Are Electronic Networks the New A3s?

I recently read this short article titled Lean Project Ideas by Dan Antony, which appeared on ehow.com. The article reviews basic concepts as defining value streams, identifying waste, kaizen events, and automation. The section that specifically caught my attention advises to "implement social media" -- that is, using electronic tools to share and illustrate improvement ideas throughout the company and worldwide locations. For example, Siemens has established an internal blog so employees can share benefits worldwide almost instantaneously while Microsoft is encouraging its employees to use podcasts to proliferate ideas throughout the organization.

A3 reports have used by Toyota for decades to document improvements, and this problem-solving tool has gained much popularity and use in the US during the past few years. A3s were named after the size of paper used to document a particular solution -- but it's the concept, and the thinking behind it, that holds the real power. Are electronic networks the next logical step in the evolution of A3s?


Daniel said...

As a planning tool, many will prefer to use the A3 process with old fashioned pencil and paper. Hand drawing engages your creative mind in ways that still lag in software.

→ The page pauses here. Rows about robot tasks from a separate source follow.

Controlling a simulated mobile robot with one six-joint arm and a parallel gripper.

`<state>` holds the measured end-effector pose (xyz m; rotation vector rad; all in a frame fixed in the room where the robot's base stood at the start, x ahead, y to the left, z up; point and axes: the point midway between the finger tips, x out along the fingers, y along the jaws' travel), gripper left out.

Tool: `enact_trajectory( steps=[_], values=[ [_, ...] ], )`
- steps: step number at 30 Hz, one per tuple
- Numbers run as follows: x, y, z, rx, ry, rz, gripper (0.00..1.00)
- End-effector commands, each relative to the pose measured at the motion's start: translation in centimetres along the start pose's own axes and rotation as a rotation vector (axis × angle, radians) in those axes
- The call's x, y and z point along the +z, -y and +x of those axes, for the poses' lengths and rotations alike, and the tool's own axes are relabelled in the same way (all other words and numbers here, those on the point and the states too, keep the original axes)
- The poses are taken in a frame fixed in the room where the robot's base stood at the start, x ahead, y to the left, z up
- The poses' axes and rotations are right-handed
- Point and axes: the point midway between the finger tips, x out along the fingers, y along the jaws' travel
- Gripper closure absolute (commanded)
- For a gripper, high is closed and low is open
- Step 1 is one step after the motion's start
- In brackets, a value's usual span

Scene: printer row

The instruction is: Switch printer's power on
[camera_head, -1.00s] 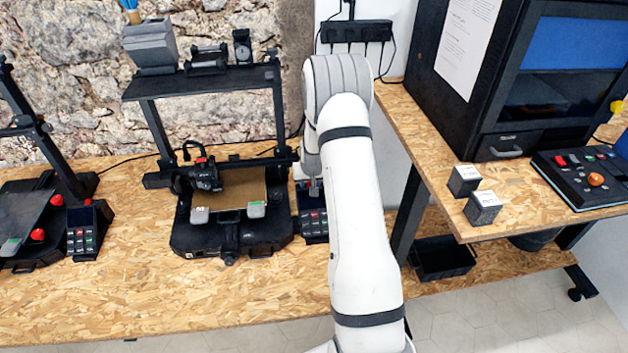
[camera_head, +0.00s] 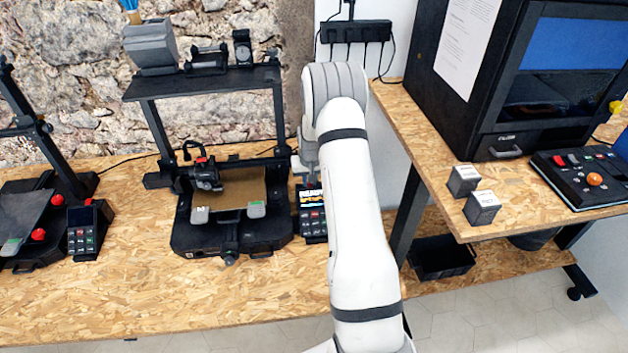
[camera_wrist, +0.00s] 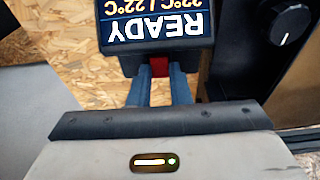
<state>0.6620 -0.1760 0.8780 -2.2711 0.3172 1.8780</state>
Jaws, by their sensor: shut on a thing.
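The middle printer (camera_head: 232,230) stands on the wood-chip table, with its control box (camera_head: 313,226) at its right side. The screen (camera_head: 310,197) is lit; in the wrist view it (camera_wrist: 155,20) reads READY and 22°C / 22°C, upside down. My gripper (camera_wrist: 159,78) has its two blue-grey fingers close together at the box's edge, shut on a small red switch (camera_wrist: 159,67). The fingers cover part of the switch, so its exact position is unclear.
Another printer with a dark-screened control box (camera_head: 85,230) stands at left. A dark knob (camera_wrist: 287,22) is close by on the right in the wrist view. Two small boxes (camera_head: 482,208) and a control panel (camera_head: 590,180) sit on the right table.

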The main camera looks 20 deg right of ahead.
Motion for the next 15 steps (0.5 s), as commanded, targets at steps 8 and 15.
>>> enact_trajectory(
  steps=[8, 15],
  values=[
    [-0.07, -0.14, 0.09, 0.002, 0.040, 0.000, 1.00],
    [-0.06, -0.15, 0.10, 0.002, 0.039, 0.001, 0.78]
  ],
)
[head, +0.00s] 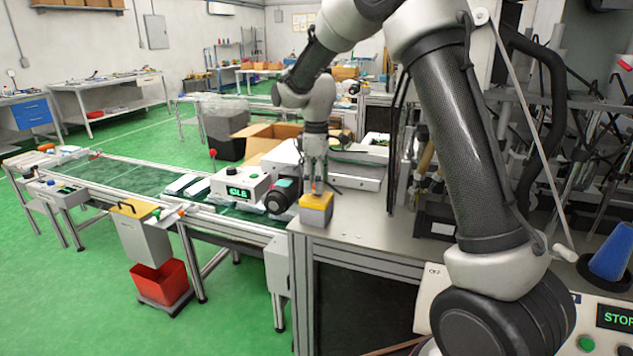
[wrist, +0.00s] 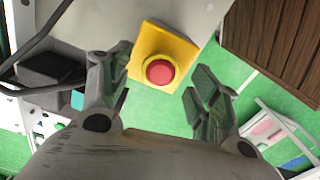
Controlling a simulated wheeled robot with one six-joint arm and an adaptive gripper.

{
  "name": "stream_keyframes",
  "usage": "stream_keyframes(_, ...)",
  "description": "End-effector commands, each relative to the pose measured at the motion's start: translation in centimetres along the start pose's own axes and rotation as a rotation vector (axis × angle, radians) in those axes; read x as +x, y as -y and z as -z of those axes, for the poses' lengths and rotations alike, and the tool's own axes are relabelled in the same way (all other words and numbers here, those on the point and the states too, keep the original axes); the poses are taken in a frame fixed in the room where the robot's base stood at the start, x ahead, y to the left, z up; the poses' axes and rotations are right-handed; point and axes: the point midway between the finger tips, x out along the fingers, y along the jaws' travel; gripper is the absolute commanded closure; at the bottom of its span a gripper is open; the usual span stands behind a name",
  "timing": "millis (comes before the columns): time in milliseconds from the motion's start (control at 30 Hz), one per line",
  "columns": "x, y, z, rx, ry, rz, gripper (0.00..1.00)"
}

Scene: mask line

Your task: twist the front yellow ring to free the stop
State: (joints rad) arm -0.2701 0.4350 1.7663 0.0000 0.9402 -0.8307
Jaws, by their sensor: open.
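The stop is a red mushroom button (wrist: 160,72) on a yellow box (wrist: 178,47), seen in the wrist view just ahead of my gripper. In the wrist view my open gripper (wrist: 162,92) has one finger to the left and one to the right of the red button, with nothing held. In the head view the yellow-topped grey box (head: 316,209) sits at the table's near left corner, with my gripper (head: 318,190) directly above it. The red button is hidden in the head view, and I cannot tell whether the fingers touch the box.
A black cylindrical part (head: 281,196) and a control box with a green display (head: 240,186) stand just left of the yellow box. A conveyor (head: 120,175) runs away to the left. The table top (head: 370,232) right of the box is clear.

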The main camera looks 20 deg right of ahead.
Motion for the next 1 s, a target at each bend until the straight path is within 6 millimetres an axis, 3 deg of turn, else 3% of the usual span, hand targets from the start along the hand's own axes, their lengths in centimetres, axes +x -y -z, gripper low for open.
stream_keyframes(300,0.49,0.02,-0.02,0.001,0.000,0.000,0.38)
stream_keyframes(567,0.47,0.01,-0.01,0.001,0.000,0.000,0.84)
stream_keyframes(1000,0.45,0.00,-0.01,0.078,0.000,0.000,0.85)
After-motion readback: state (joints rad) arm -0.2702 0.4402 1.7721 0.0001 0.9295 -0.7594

For story telling, I think the electronic A3 makes sense. It can be a polished and concise description of the background and plan in a highly visual format.

We'll need to be flexible about the "format" though - without the constraints of dimensional paper, A3 can take on a linear, vertical, slide-based, animated or even hyperlinked flow.

Dean Bliss said...

Certainly social networking can be a piece of the puzzle as we communicate improvements and problem-solving, but there are many instances where people are not continuously online (such as nursing units) where the traditional A3 is still the tool of choice. I think, though, that we need to explore all avenues of communication as technology (and access to technology) improves.